写真を多く載せたマニュアルを用いて、指導担当の部門チーフがやってみせながら説明を行うようにしている。対象障害者が働く総菜部門でも写真2のようなマニュアルを作成している。写真2 「惣菜手順書」(一部抜粋)
出退勤時刻・休暇・休憩に関し、通院・体調に配慮すること
対象障害者を含めて、当社では雇用する障害者に対して次のような配慮をしている。
○ 勤務時間について
交通の便が悪い店舗に勤務している者へは、特に勤務時間の変更を柔軟に対応している。また、体力的に当初の契約内容がきつい等の本人からの申し出があった際には、店長と相談し、勤務時間を短くする等の対応を取っている。
(例) 商品加工の精肉部門に勤務していた障害者への配慮事例
<課題・本人の要望>- トレーの種類や鶏肉の切り方等覚えることが多い。
- 長時間の立ち仕事がきつい。
<配慮した内容>
- 細かい判断や作業の少ない惣菜部門(盛りつけなど)へ異動。
- 勤務時間を1日6時間から1日4時間に短縮。
○ 有給休暇の取得について
有給休暇の取得について本人がその存在を理解していないケースが多く、障害者就業・生活支援センターと情報共有しながら、次のように有給休暇の取りやすい環境を整えている。- 店長を通じて休暇の説明を行い、場合によっては障害者就業・生活支援センターから家庭へ連絡してもらう。
- 公休の前の日は帰る際に「明日はお休みですよ」と周りが声をかけるようにする。
その他の配慮
○ ジョブコーチの配置
当社では、社内に2号ジョブコーチ(第2号職場適応援助者、以下「ジョブコーチ」という。)を配置している。業務以外での改善事項については、店長からジョブコーチへの情報により対応している。
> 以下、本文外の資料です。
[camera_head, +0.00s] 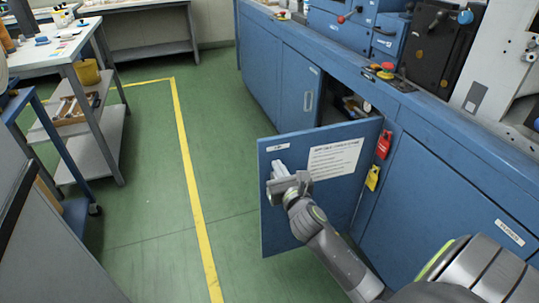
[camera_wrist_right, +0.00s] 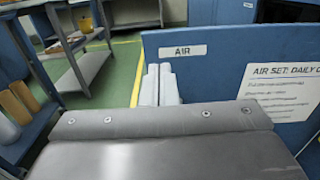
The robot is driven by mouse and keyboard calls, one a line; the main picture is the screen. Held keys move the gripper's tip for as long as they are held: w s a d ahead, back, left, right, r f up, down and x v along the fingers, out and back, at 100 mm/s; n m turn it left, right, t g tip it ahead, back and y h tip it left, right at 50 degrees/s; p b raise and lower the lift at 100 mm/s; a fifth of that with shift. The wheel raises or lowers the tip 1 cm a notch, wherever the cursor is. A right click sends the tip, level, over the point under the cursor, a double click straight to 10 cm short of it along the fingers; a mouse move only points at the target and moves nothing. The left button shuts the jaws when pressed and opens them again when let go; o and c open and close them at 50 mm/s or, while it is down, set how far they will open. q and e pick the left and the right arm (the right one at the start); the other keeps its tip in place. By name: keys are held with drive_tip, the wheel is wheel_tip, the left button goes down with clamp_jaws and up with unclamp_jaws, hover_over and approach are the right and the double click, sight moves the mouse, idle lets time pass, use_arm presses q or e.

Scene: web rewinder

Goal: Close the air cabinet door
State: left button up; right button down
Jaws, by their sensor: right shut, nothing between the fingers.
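The air cabinet door (camera_head: 330,195) is a blue panel standing wide open, swung out from its right-hand edge. Its face towards me carries an "AIR" label and a white printed sheet (camera_head: 334,158); the door also shows in the right wrist view (camera_wrist_right: 215,75). My right gripper (camera_head: 279,169) is shut and empty, in front of the door's face near its free left edge, below the label. In the right wrist view its fingers (camera_wrist_right: 160,84) are together beside that edge; I cannot tell whether they touch the door. My left gripper is out of view.
The dark cabinet opening (camera_head: 345,100) is behind the door. A red tag (camera_head: 384,144) and a yellow tag (camera_head: 373,177) hang by the hinge side. Green floor is clear left of the door, with a yellow line (camera_head: 190,180). A grey cart (camera_head: 95,135) stands at left.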

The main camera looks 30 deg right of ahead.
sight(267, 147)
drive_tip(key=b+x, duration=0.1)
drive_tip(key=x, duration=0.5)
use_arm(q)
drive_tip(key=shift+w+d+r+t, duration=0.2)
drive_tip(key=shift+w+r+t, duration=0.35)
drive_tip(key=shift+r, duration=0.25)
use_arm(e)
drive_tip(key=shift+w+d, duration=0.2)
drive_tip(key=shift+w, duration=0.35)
本人の些細な変化を感じた際には、部門チーフ→店長→ジョブコーチの順に情報をあげ、その後現場をジョブコーチが巡回しながら、本人との面談や会話により、変化の原因や不安の解消に繋げている。
○ 支援機関との連携
本人に関わることについては、ジョブコーチと障害者就業・生活支援センターとが下記のように役割分担している。- ジョブコーチ:社内業務に関することでの部門チーフや本人へのアドバイス
- 障害者就業・生活支援センター:家族への連絡やアドバイス
役割分担していることで、家族と事業所、本人との関係も安定している。
○ 安全・衛生面
食品を扱う上での基本事項である「衛生面」や接客時に必要となる「あいさつ」等の基本的なマナーについては、各部署で次のように行っている。- 部門チーフがやってみせる。
- 本人にさせてみる。直した方がいい点等がある場合は、その場で伝えできるまで繰り返し確認する。
身だしなみ等のチェックは「しつけ・身だしなみ確認票」(写真3)をもとに、月2回(1日・15日)に本人に自己採点してもらい、できていない項目は次回のチェック時にできているように指導する。
写真3 「 しつけ・身だしなみ確認表」
障害者への配慮の提供にあたり、障害者と話し合いを行った時期・頻度等の配慮提供の手続きの詳細
- 障害者本人への指示出しがうまくいかなかったり、本人の状態が不安定になった場合は、当社に配置するジョブコーチがフォローに入り、本人と面談を行ったり、店長(または部門チーフ)にアドバイスを行っている。
- 本人に関わることについては、ジョブコーチと障害者就業・生活支援センターとが役割分担している。障害者就業・生活支援センターは家族への連絡やアドバイスをし、役割分担していることで、家族と事業所、本人との関係も安定している。
- 業務について指導は写真を多く載せたマニュアルを用いて、指導担当の部門チーフがやってみせながら説明を行うようにしている。
- 身だしなみ等のチェックは「しつけ・身だしなみ確認票」をもとに、月2回(1日・15日)に本人に自己採点してもらい、できていない項目は次回のチェック時にできているように指導している。